Cette illustration-là n’est pas pour une publication avec
Amazon. Les règles édictées par les gens d’Amazon sont beaucoup trop puritaines
à cet égard, ce qui ne les empêchent pas de publier des quantités de livres
érotiques qu’on est censé ne pas voir mais quand même acheter (allez
comprendre !). La précédente pouvait passer, à la rigueur, parce que c’est
sombre et qu’on ne voit rien en dessous de la taille. Mais les fesses, non, surtout
celles-là, c’est ce qu’ils ne sauraient voir.
Personnellement, je la trouve bien jolie et pas choquante du
tout, surtout pour une démone. Ses cornes lui prêtent même un petit air de
jeune fille sage, comme si c’était un ruban noué dans ses cheveux. Mon avis est
qu’elles sont fausses.
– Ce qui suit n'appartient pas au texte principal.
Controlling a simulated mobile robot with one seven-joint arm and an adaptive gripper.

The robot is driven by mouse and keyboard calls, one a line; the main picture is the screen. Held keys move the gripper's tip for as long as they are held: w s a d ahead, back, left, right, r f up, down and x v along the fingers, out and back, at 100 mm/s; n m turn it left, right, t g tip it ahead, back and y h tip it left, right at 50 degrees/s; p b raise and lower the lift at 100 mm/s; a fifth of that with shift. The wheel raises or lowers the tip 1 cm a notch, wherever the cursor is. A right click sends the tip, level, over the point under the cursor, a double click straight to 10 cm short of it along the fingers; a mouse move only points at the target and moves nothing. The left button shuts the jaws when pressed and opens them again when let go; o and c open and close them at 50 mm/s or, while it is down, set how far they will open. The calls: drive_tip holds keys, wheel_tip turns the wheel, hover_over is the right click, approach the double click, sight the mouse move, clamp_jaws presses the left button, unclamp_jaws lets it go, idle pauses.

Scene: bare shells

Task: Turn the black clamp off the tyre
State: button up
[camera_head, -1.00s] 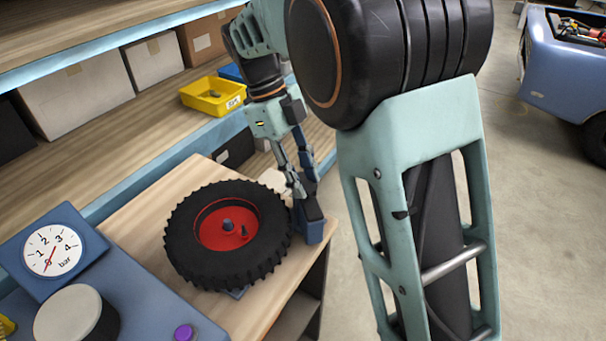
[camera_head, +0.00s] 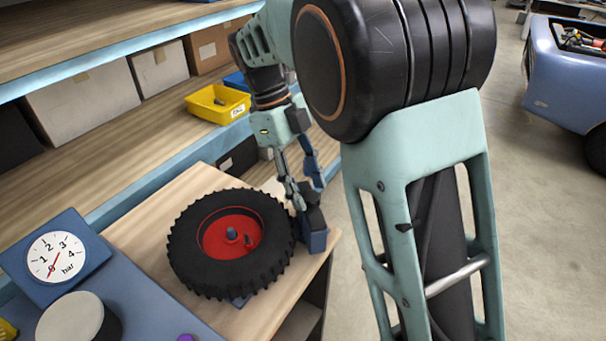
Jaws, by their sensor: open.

Peut-être revient-elle d’un bal costumé.
Un vaisseau spatial au-dessus d’un lac de montagne embrumé.
Un lever de soleil rose, aveuglant, mais laissant apercevoir des étoiles ou des
planètes ici et là. Plus intéressant, deux petits personnages en noir, assis
sur un débarcadère, qui semblent regarder le vaisseau (d’ailleurs que
pourraient-ils regarder d’autre ?). C’est l’automne, il fait frais,
presque froid. Plus personne ou presque ne monte jusqu’ici.
Je ne vois aucune raison de penser que nous sommes autre
part que sur Terre, en altitude, là où le ciel est plus bleu, plus sombre. Le
vaisseau spatial, ou disons pour l’instant la machine volante, doit venir d’un
autre monde. Son origine pourrait être terrestre si le récit se situait dans le
futur mais pourquoi passerait-elle alors si bas, dans un endroit aussi désert,
où il n’y a clairement pas d’astroport envisageable ? Non, il s’agit d’une
machine extraterrestre et donc, comme je l’affirmais au début, un vaisseau
spatial. Les deux personnages spectateurs sont aussi des extraterrestres, tant
leur attitude paraît incompatible avec celle de randonneurs ou de pêcheurs terriens
voyant passer un aéronef aussi étrange juste au-dessus de leur tête. Leur habit
noir pourrait être un uniforme mais je crois plus probable qu’il s’agisse d’une
combinaison de plongée. Le couple a été largué au-dessus du lac comme d’un
hélicoptère volant en rase-mottes et le vaisseau est en train de repartir vers
sa base, sur la face cachée de la lune peut-être. Cela explique l’endroit
isolé, loin des regards.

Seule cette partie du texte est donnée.